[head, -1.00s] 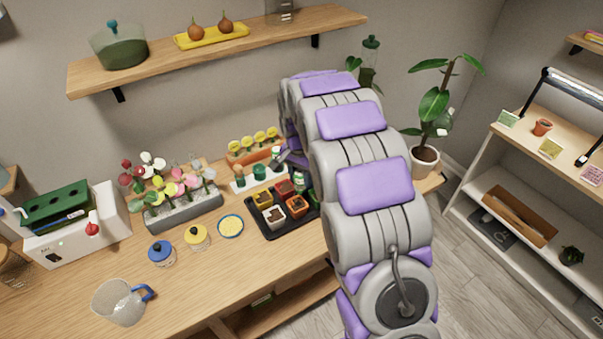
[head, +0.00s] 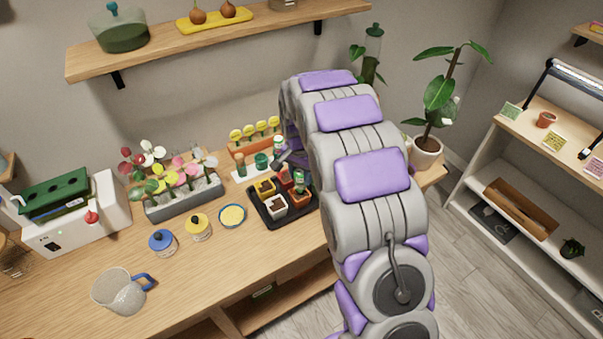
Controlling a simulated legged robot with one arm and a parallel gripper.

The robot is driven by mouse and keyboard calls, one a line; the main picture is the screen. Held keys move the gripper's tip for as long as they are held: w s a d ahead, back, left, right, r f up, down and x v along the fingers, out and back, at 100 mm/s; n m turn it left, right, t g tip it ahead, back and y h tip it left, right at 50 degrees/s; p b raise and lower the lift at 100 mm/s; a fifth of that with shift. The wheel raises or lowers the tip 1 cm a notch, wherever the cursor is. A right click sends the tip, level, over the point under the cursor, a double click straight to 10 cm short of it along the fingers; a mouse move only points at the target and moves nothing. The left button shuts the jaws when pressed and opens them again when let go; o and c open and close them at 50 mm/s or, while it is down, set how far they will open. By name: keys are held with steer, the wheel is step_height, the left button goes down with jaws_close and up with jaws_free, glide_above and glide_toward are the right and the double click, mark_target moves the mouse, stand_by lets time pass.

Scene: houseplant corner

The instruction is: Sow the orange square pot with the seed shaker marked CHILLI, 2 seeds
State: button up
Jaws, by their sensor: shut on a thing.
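The orange square pot (head: 301,199) stands at the right of the black tray (head: 264,222), partly hidden by a small shaker and my arm. That seed shaker (head: 299,182), white with green parts, shows directly over or in front of the pot's back edge. Its lettering is too small to read. My gripper (head: 294,164) is mostly hidden by my arm; it is shut on this shaker. I cannot tell whether the shaker is tilted or how high it is. Another shaker (head: 278,143) stands behind, at the right end of the white rack (head: 240,178).
The tray also holds a yellow pot (head: 265,188), a white pot (head: 275,208) and a red pot (head: 285,176).

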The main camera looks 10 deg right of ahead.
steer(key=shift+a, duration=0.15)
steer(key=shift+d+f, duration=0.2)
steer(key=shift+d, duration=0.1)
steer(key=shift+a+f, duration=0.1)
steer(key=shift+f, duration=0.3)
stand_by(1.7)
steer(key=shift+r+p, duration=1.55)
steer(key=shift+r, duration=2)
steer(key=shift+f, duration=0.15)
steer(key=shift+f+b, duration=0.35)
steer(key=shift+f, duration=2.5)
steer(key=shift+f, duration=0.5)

++++

:: WHAT YOU HAVE TO DO ::
Copy out every line of the material above exactly, skipping the pictures.

:: EXERCISE RESULT ::
[head, -1.00s] 
[head, +0.00s] 
Controlling a simulated legged robot with one arm and a parallel gripper.

The robot is driven by mouse and keyboard calls, one a line; the main picture is the screen. Held keys move the gripper's tip for as long as they are held: w s a d ahead, back, left, right, r f up, down and x v along the fingers, out and back, at 100 mm/s; n m turn it left, right, t g tip it ahead, back and y h tip it left, right at 50 degrees/s; p b raise and lower the lift at 100 mm/s; a fifth of that with shift. The wheel raises or lowers the tip 1 cm a notch, wherever the cursor is. A right click sends the tip, level, over the point under the cursor, a double click straight to 10 cm short of it along the fingers; a mouse move only points at the target and moves nothing. The left button shuts the jaws when pressed and opens them again when let go; o and c open and close them at 50 mm/s or, while it is down, set how far they will open. By name: keys are held with steer, the wheel is step_height, the left button goes down with jaws_close and up with jaws_free, glide_above and glide_toward are the right and the double click, mark_target moves the mouse, stand_by lets time pass.

Scene: houseplant corner

The instruction is: Sow the orange square pot with the seed shaker marked CHILLI, 2 seeds
State: button up
Jaws, by their sensor: shut on a thing.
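The orange square pot (head: 301,199) stands at the right of the black tray (head: 264,222), partly hidden by a small shaker and my arm. That seed shaker (head: 299,182), white with green parts, shows directly over or in front of the pot's back edge. Its lettering is too small to read. My gripper (head: 294,164) is mostly hidden by my arm; it is shut on this shaker. I cannot tell whether the shaker is tilted or how high it is. Another shaker (head: 278,143) stands behind, at the right end of the white rack (head: 240,178).
The tray also holds a yellow pot (head: 265,188), a white pot (head: 275,208) and a red pot (head: 285,176).

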The main camera looks 10 deg right of ahead.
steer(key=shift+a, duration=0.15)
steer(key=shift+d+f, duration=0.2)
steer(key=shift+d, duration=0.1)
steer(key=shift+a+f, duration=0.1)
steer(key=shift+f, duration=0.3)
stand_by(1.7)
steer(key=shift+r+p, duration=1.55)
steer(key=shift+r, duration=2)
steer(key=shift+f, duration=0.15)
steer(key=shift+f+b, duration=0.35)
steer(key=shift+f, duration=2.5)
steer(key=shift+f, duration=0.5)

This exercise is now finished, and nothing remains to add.